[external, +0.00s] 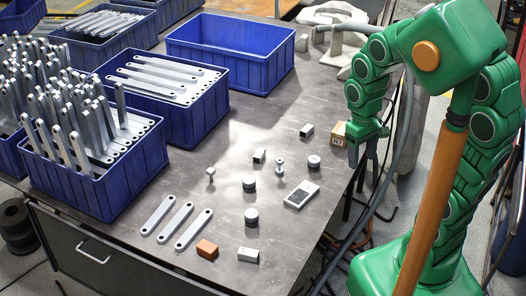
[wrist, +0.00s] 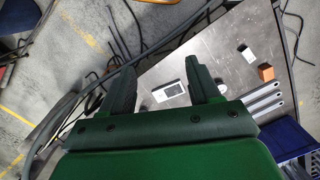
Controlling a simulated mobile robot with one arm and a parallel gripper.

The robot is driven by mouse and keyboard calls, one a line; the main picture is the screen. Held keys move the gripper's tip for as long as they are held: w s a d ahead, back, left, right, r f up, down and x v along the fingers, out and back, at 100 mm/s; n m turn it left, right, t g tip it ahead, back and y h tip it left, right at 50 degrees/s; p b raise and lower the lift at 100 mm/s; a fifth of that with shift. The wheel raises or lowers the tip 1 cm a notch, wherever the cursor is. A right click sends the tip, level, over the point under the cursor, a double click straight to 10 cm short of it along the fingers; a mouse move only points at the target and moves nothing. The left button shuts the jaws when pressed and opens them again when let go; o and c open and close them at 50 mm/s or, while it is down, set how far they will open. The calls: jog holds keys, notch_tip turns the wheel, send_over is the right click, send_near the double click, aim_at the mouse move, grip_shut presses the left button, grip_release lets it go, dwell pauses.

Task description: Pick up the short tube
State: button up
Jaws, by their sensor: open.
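Short square metal tube pieces lie apart on the table: one near the back (external: 307,130), one in the middle (external: 259,156) and one near the front (external: 248,255). I cannot tell which is the task's short tube. The front piece also shows in the wrist view (wrist: 247,54). My gripper (external: 366,158) is open and empty at the table's right edge, to the right of all these pieces.
Several dark round pieces (external: 249,182), a display device (external: 302,195), an orange block (external: 207,249) and flat bars (external: 194,229) lie on the table (external: 310,230). Blue bins (external: 165,185) fill the left. A numbered brown block (external: 339,134) is beside my gripper. Cables hang at the right edge.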

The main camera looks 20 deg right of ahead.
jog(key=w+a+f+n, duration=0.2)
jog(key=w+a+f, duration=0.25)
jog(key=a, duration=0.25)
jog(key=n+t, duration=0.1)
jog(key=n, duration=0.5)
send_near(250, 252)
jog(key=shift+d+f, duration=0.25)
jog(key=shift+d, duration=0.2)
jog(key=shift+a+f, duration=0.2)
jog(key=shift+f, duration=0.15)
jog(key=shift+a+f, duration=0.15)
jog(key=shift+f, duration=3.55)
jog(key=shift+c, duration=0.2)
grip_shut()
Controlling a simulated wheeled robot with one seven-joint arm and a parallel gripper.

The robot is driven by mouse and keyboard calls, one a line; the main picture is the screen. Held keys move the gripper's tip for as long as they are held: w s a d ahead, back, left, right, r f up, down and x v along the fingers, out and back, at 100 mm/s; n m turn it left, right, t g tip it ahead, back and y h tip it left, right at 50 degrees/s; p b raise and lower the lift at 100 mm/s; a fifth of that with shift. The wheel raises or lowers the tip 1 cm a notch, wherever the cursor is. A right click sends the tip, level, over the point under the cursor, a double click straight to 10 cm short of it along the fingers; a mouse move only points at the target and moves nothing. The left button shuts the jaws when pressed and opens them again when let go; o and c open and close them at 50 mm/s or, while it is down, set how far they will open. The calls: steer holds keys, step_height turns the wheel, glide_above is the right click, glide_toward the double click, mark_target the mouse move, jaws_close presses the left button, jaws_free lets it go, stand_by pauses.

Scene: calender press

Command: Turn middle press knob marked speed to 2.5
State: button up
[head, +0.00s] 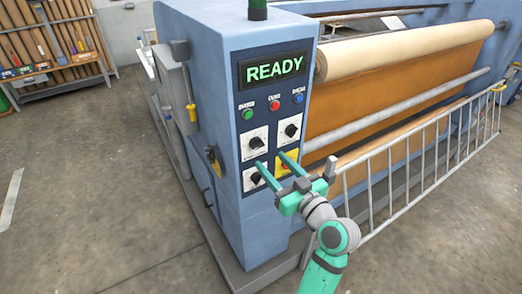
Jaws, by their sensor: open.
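The press control panel (273,120) is on the blue end cabinet. Dial knobs on white plates show at upper left (256,143), upper right (291,130) and lower left (255,178). Their markings are too small to read, so I cannot tell which is marked speed or where it points. My gripper (271,159) is open with nothing between its fingers. Its two teal fingers point at the lower panel; one tip overlaps the lower left plate, the other lies just below the upper right plate. I cannot tell whether they touch the panel.
A yellow plate (281,168) is partly hidden behind my gripper. Above the knobs are green (248,114), red (275,105) and blue (298,98) buttons and a READY display (274,68). A metal railing (420,160) stands right of my arm. Floor to the left is clear.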

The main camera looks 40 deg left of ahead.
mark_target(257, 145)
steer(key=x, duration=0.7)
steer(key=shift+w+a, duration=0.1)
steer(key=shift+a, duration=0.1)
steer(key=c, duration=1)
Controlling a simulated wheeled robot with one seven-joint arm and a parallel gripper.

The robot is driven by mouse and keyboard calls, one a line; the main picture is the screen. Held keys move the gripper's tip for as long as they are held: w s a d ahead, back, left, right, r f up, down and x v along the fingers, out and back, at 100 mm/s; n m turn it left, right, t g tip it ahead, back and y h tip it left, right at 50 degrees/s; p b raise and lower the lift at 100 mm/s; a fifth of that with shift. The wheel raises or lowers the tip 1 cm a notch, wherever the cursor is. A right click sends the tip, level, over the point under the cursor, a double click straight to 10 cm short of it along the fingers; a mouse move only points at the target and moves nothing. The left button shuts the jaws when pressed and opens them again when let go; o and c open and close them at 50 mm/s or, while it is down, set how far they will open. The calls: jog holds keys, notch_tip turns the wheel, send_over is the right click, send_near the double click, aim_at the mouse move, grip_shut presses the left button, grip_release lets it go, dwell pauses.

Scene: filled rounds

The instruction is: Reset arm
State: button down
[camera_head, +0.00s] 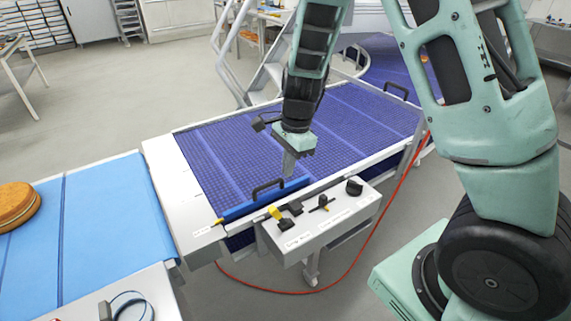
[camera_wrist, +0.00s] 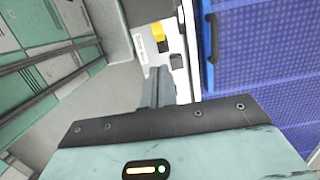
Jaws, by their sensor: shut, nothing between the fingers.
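My gripper (camera_head: 289,165) is shut and empty. In the head view it points down over the front edge of the purple mesh conveyor (camera_head: 340,122), near a black handle on the conveyor's blue front bar. In the wrist view the shut fingers (camera_wrist: 157,88) show at the middle, with the white control box and its yellow switch beyond them. I cannot tell how high the fingertips are above the conveyor edge.
A white control box (camera_head: 322,219) with several black and yellow knobs stands at the conveyor's front. A blue belt (camera_head: 110,225) bears a round brown thing (camera_head: 17,205) at the left. A red cable (camera_head: 345,275) lies on the floor. Metal stairs rise behind the conveyor.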

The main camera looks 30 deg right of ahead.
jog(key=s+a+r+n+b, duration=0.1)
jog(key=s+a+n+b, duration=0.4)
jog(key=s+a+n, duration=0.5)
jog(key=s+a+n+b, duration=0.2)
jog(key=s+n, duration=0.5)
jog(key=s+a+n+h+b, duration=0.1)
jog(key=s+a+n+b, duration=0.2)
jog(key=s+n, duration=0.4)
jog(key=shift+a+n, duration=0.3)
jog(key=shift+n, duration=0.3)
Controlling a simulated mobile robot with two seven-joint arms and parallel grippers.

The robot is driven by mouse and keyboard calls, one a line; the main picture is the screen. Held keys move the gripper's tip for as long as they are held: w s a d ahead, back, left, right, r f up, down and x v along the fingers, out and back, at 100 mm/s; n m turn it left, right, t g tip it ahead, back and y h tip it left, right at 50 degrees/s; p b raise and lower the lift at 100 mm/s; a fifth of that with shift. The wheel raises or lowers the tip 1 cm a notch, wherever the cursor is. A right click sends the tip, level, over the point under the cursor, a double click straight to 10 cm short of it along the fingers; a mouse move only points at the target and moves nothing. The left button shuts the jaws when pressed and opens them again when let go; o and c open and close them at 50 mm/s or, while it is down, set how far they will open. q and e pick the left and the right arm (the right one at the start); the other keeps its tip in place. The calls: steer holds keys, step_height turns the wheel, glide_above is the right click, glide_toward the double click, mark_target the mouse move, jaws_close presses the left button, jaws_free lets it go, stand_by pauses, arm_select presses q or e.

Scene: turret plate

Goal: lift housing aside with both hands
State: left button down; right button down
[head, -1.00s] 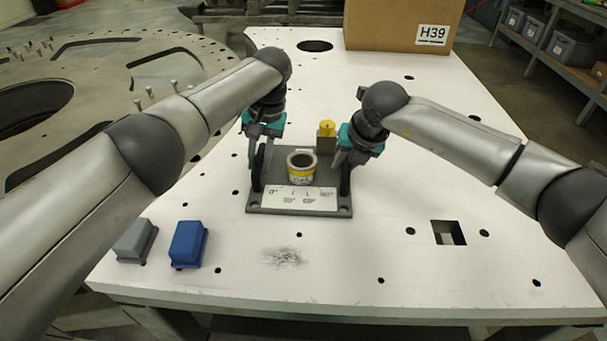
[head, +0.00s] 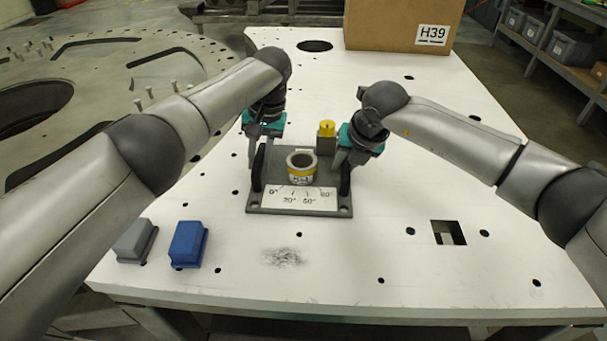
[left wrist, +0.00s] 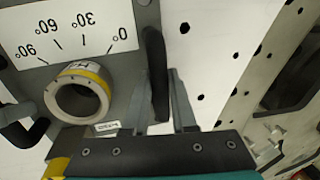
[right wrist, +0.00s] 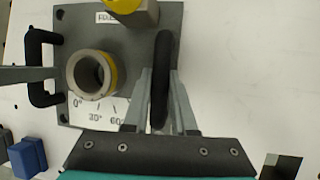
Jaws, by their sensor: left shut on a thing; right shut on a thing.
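The housing is a grey plate (head: 320,158) lying flat on the white table, with a black handle on each side. It carries an upright round collar (head: 301,167) with a yellow band, and a white scale label (head: 298,198) marked in degrees. My left gripper (head: 257,157) is shut on the left handle (left wrist: 157,75), whose bar runs between the fingers in the left wrist view. My right gripper (head: 346,162) is shut on the right handle (right wrist: 161,75), with a finger on each side of it in the right wrist view. The fingers partly hide the handles.
A yellow-topped grey block (head: 327,134) stands at the plate's back edge. A grey block (head: 136,241) and a blue block (head: 188,244) sit at front left. A square hole (head: 447,232) is at right. A cardboard box (head: 398,22) stands at the back.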

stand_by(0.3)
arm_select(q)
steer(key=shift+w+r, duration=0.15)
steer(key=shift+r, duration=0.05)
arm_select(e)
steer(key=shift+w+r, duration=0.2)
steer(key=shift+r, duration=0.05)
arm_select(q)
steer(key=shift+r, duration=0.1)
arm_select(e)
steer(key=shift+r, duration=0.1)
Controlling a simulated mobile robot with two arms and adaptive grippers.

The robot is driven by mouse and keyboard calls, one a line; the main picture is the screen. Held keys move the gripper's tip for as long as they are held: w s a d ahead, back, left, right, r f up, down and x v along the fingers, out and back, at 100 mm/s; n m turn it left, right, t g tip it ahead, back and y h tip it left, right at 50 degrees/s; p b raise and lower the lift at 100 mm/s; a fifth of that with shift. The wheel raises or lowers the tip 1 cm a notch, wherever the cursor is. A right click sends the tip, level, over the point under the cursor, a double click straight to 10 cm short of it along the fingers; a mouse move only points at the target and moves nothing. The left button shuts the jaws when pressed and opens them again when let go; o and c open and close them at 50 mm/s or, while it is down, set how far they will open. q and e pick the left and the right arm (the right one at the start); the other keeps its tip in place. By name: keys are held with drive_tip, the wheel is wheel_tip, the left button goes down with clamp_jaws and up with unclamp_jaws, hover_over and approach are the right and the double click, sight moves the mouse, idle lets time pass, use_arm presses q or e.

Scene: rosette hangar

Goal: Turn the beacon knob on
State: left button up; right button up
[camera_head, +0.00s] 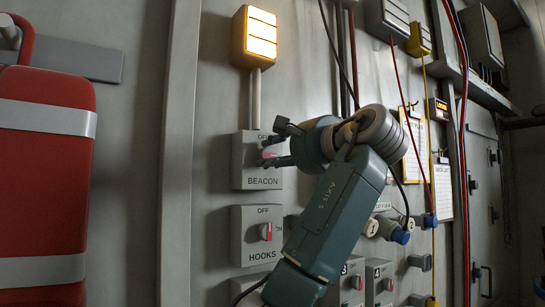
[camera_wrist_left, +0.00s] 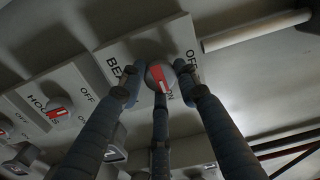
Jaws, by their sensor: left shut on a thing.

· · · · ·

EXERCISE - List every line in the records above that contains the word "State".

OUTPUT OF THE EXERCISE -
State: button up
State: button up
State: button down
State: left button down; right button down
State: left button up; right button up

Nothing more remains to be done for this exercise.